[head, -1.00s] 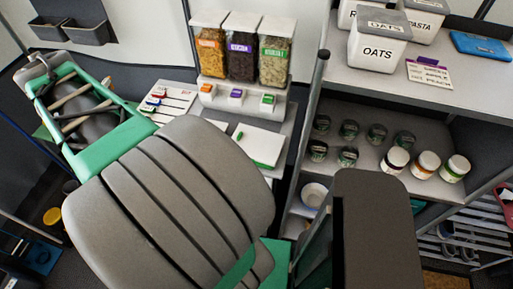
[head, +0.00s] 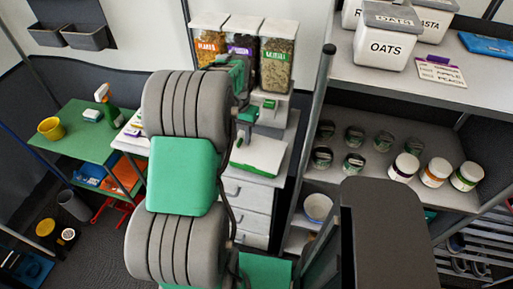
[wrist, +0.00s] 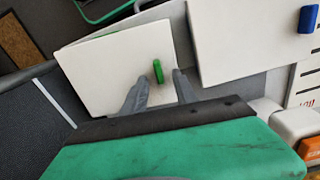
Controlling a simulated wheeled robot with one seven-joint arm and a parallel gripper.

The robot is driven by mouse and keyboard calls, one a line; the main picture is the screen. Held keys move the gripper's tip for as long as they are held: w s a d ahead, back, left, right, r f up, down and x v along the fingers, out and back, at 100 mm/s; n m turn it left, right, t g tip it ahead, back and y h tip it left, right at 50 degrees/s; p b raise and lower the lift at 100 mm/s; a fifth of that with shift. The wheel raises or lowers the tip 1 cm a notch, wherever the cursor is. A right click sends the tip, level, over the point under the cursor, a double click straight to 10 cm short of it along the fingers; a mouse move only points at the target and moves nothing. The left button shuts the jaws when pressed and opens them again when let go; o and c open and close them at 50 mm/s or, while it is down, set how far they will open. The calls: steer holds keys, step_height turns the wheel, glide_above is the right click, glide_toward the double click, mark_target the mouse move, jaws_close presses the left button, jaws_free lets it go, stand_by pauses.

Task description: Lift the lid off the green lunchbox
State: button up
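The green lunchbox shows in the wrist view as a white lid (wrist: 98,72) with a small green handle (wrist: 157,71) on top. In the head view its white lid (head: 264,151) lies on the counter below the dispensers, with a green strip along its front edge. My gripper (wrist: 159,88) is open above the lid. Its two grey fingers sit to either side of the handle, with the handle between or just beyond the tips. I cannot tell whether they touch it. In the head view my arm covers part of the counter.
Food dispensers (head: 240,57) stand behind the counter. A shelf (head: 400,130) with jars is to the right.

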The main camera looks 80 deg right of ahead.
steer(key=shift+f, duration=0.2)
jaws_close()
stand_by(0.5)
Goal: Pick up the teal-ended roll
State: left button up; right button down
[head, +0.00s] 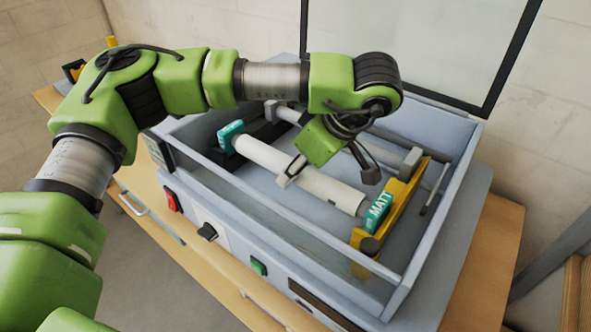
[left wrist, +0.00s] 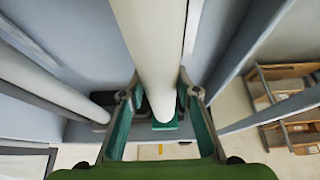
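The white roll (head: 310,185) lies slantwise in the laminator's open tray, with a teal end at the upper left (head: 230,131) and a teal end lettered MATT at the lower right (head: 377,212). My left gripper (head: 330,173) is over the middle of the roll, pointing down, with its fingers spread to either side. In the left wrist view the roll (left wrist: 160,45) runs between the two fingers of this gripper (left wrist: 160,90). Contact with the fingers cannot be told. My right gripper is not in view.
The laminator's grey-blue walls (head: 455,200) surround the roll. A yellow bracket (head: 405,195) stands by its MATT end. A raised clear lid (head: 420,40) is behind. The front panel has a red switch (head: 171,200), a black knob (head: 207,232) and a green button (head: 259,267).

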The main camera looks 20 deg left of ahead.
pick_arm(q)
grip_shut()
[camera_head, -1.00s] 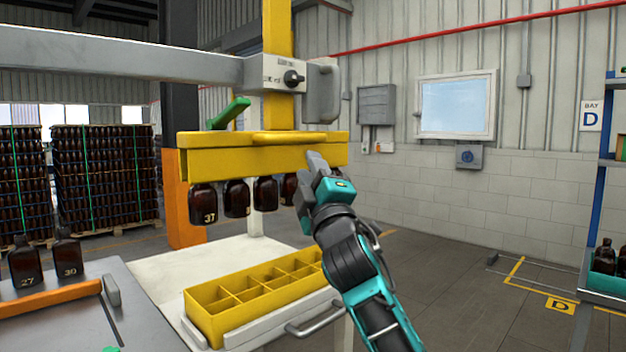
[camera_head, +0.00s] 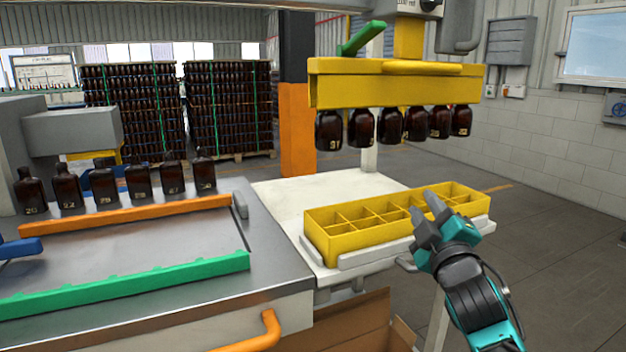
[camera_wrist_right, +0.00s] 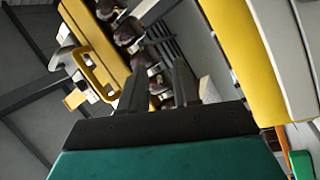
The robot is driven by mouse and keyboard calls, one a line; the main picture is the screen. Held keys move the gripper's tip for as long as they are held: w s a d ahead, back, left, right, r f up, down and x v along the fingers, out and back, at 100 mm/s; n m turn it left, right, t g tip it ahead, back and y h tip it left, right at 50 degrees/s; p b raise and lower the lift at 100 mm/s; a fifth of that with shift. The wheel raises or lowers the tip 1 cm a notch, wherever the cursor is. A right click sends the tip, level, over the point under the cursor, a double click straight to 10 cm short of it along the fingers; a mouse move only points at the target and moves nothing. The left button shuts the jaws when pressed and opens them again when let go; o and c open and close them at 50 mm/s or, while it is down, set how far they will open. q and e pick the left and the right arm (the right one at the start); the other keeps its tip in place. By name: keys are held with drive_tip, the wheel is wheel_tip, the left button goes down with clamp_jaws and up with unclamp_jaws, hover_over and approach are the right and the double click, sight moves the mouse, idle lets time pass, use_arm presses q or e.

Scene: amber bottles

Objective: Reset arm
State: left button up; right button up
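My right gripper (camera_head: 426,203) is in front of the yellow divided crate (camera_head: 335,245), overlapping its front side in the head view. I cannot tell whether it touches the crate. In the right wrist view its two dark fingers (camera_wrist_right: 158,72) stand apart with nothing held between them. Above is the yellow lifting head (camera_head: 395,88) with a green lever (camera_head: 363,38); a row of amber bottles (camera_head: 361,130) hangs beneath it. The crate's visible compartments look empty. My left gripper is out of view.
Several numbered amber bottles (camera_head: 104,184) stand in a row on the grey table at left, behind an orange rail (camera_head: 125,217). A green rail (camera_head: 125,287) runs along its front. The crate sits on a white stand (camera_head: 285,192). A cardboard box (camera_head: 355,325) is below.

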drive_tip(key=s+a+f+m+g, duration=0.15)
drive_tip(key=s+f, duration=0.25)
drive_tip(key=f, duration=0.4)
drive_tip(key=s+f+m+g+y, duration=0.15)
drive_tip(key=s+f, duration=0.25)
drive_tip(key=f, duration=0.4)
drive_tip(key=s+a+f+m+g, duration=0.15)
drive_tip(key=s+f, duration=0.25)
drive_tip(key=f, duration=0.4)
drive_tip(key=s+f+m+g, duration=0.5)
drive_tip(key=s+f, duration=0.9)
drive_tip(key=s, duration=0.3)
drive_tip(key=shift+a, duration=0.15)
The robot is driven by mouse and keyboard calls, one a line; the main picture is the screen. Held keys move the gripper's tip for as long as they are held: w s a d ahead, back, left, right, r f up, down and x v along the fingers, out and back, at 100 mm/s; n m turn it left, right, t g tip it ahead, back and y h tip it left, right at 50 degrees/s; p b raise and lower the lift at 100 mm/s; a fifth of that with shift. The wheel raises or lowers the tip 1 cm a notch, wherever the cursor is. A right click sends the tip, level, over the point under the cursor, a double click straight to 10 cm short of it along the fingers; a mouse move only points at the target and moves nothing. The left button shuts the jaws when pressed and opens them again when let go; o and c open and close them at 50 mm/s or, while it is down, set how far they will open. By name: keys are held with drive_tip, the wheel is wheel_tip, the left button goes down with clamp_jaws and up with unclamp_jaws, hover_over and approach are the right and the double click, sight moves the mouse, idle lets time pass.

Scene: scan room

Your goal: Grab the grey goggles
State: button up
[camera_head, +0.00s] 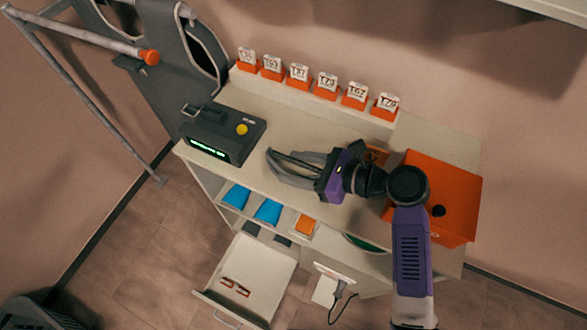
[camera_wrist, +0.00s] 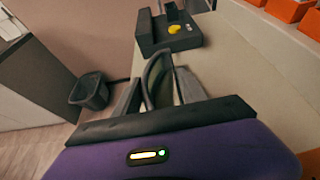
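The grey goggles (camera_head: 291,181) lie on the beige counter, left of the wrist of my gripper (camera_head: 270,158). Dark fingers extend leftward over them and hide part of their shape. In the wrist view, a curved grey piece of the goggles (camera_wrist: 153,72) shows in the gap between the two fingers of my gripper (camera_wrist: 159,76). The fingers stand apart, and I see no clear grip on the goggles. Whether a finger touches them cannot be told.
A dark device with a yellow button (camera_head: 222,134) stands left on the counter (camera_head: 305,126). An orange box (camera_head: 455,185) is at the right, by my arm. Orange-based labelled blocks (camera_head: 299,76) line the back ledge. Below, a drawer (camera_head: 262,262) is pulled out.

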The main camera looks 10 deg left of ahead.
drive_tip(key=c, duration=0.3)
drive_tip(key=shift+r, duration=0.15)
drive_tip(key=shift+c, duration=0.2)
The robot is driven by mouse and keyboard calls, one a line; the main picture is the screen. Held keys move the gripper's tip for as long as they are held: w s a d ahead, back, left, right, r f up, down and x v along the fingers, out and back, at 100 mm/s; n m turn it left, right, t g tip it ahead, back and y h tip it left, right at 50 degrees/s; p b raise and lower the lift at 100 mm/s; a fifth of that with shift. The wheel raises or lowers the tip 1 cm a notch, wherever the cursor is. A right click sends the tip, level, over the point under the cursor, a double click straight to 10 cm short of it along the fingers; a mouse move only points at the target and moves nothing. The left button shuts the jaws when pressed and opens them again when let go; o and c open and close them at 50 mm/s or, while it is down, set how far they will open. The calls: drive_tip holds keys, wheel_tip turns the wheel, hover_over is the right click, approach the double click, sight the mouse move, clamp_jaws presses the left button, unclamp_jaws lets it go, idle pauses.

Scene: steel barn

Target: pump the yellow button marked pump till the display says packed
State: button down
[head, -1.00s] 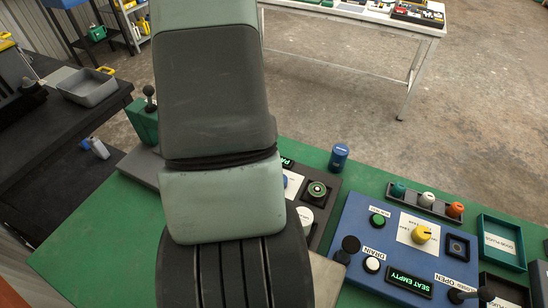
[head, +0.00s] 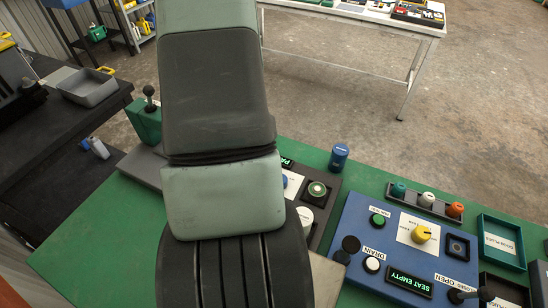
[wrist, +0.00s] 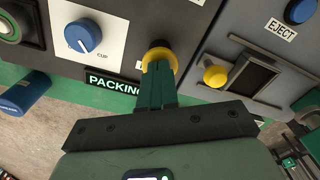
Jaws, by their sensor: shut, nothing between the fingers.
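In the wrist view my gripper (wrist: 158,68) is shut and empty, its green fingers together. The fingertips are at a yellow round button (wrist: 172,57) with a black part behind it, and they cover much of its face. I cannot tell for sure whether they press it. No pump label can be read; the spot beside the button is mostly covered. A dark display (wrist: 112,83) left of the fingers reads PACKING in green. In the head view my arm hides the gripper and the button, and only the edge of the display (head: 287,162) shows.
A blue dial (wrist: 83,36) is left of the fingers. A blue panel (head: 345,225) with a SEAT EMPTY display and a blue cylinder (head: 339,157) stand nearby.

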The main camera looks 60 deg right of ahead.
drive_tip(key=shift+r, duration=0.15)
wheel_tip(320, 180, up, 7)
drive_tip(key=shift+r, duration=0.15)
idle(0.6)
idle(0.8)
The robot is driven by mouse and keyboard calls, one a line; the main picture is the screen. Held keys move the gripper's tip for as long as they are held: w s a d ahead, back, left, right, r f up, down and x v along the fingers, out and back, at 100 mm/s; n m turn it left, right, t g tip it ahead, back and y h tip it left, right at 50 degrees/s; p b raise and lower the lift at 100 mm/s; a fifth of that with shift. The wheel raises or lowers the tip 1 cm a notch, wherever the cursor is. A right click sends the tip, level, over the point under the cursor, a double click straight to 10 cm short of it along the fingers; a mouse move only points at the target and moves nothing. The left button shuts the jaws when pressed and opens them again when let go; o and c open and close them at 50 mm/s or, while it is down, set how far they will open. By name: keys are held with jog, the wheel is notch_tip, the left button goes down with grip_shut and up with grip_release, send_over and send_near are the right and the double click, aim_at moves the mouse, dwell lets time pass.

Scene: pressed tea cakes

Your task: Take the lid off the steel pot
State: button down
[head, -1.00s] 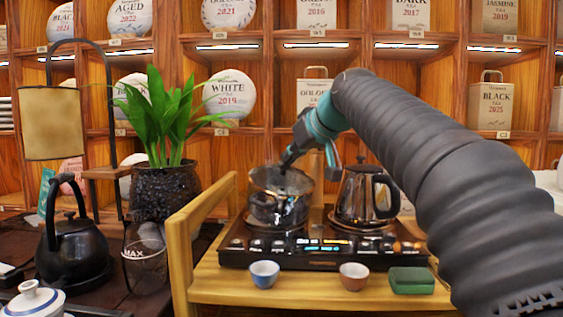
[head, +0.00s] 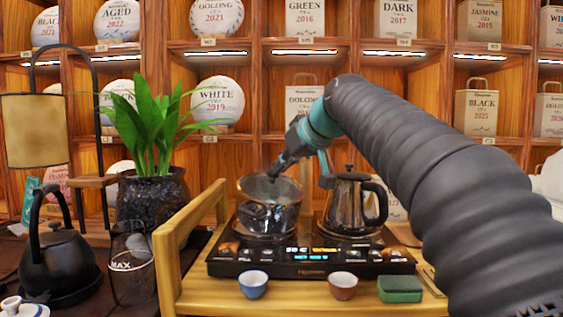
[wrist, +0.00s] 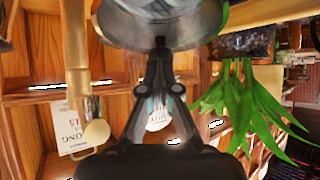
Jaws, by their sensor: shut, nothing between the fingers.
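The steel pot (head: 266,218) stands on the left plate of the black double cooker, on the wooden tray table. Whether the tips touch the pot is unclear.
A steel kettle (head: 347,203) stands right beside the pot on the cooker (head: 310,262). A blue cup (head: 253,285), a brown cup (head: 343,286) and a green block (head: 400,289) sit in front. A potted plant (head: 152,195) and a black kettle (head: 57,260) are at left.

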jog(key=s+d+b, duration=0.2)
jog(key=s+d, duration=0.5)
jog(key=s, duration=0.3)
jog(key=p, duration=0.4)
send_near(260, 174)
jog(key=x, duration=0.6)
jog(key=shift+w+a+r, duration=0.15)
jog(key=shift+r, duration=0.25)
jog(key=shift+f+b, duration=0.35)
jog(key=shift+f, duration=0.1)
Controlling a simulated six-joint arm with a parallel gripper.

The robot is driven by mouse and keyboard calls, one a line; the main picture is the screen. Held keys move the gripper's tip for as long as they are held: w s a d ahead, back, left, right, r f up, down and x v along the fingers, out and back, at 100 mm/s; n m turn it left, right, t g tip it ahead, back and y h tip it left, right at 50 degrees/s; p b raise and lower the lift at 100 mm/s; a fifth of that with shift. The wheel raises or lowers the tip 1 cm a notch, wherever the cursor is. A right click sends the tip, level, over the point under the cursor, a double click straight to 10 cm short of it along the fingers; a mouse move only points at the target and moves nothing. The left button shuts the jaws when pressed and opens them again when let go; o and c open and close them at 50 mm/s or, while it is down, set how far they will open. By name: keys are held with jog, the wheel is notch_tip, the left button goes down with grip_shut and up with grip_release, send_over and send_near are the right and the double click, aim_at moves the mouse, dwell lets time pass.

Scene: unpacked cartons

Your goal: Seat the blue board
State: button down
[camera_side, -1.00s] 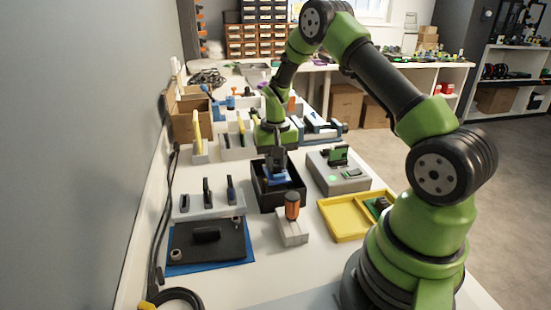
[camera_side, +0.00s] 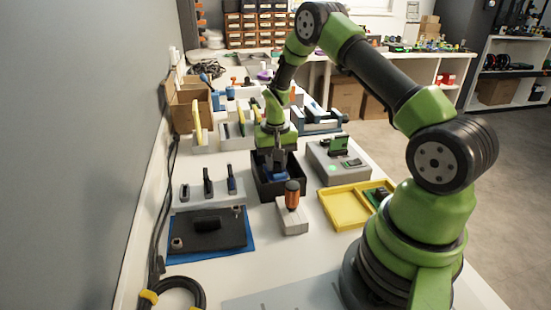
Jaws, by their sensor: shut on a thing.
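My gripper (camera_side: 276,170) points down into an open black box (camera_side: 291,192) near the middle of the bench. It is shut on the blue board (camera_side: 274,177), and only a small blue part shows between the jaws and the box walls. The board is low within the box opening. The near wall and the jaws hide its lower edge, so I cannot tell whether it touches the box floor.
A grey unit (camera_side: 330,172) with an upright green board and a green light stands right of the box. A block with an orange-handled tool (camera_side: 292,195) stands close in front. A yellow tray (camera_side: 345,208) lies front right, and a black plate (camera_side: 208,238) front left.

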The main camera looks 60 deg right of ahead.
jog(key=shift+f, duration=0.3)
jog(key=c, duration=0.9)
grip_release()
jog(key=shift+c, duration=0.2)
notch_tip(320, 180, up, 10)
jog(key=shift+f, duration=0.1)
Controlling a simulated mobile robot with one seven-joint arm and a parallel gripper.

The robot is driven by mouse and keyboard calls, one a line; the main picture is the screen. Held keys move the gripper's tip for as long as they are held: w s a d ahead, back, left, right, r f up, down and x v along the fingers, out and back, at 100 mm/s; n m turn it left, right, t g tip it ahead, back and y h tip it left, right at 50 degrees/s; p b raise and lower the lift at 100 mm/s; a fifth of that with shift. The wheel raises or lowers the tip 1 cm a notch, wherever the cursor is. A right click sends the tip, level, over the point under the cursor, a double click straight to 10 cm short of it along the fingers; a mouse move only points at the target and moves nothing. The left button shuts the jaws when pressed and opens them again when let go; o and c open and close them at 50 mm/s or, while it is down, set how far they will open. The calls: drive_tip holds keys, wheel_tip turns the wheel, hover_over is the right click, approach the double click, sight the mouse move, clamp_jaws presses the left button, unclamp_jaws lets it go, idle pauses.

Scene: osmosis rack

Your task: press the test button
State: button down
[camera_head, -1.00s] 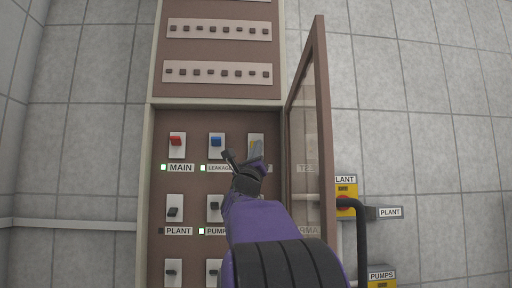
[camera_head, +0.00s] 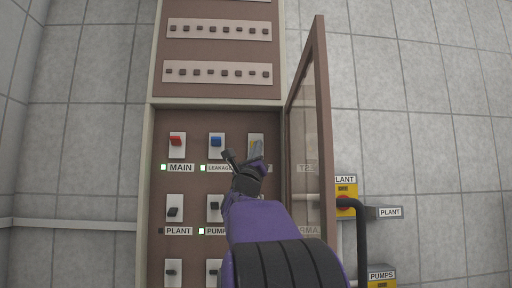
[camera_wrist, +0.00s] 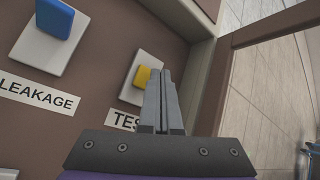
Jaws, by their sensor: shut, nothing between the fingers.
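The test button is a small yellow block (camera_wrist: 142,76) on a white plate (camera_wrist: 130,92), above a label that reads "TES" before my gripper covers the rest. In the head view its white plate (camera_head: 256,138) shows at the right of the top row, with the button mostly hidden behind my gripper. My gripper (camera_wrist: 163,72) is shut and empty. Its fingertips overlap the right part of the yellow button in the wrist view; I cannot tell whether they touch it. In the head view my gripper (camera_head: 254,150) is in front of the plate.
A blue LEAKAGE switch (camera_head: 216,142) is left of the test plate, and a red MAIN switch (camera_head: 176,141) is further left. The open cabinet door (camera_head: 322,130) stands close on the right. PLANT and PUMP switches sit below. Yellow boxes (camera_head: 346,190) are on the wall right of the door.

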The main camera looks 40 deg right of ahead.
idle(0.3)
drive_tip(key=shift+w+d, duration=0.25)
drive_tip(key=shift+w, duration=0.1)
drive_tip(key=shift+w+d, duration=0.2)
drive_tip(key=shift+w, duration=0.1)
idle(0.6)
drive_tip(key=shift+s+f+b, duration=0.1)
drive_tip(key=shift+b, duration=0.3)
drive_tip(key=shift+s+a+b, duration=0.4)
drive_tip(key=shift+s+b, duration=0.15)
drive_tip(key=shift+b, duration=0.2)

•••••

▶ _Aim_
Leave out the pictures and repeat exactly the lines from the start of the material through the line that contains "Controlling a simulated wheeled", both included.

▶ _Exercise response_
[head, -1.00s] 
[head, +0.00s] 
[wrist, +0.00s] 
Controlling a simulated wheeled robot with one seven-joint arm and a parallel gripper.

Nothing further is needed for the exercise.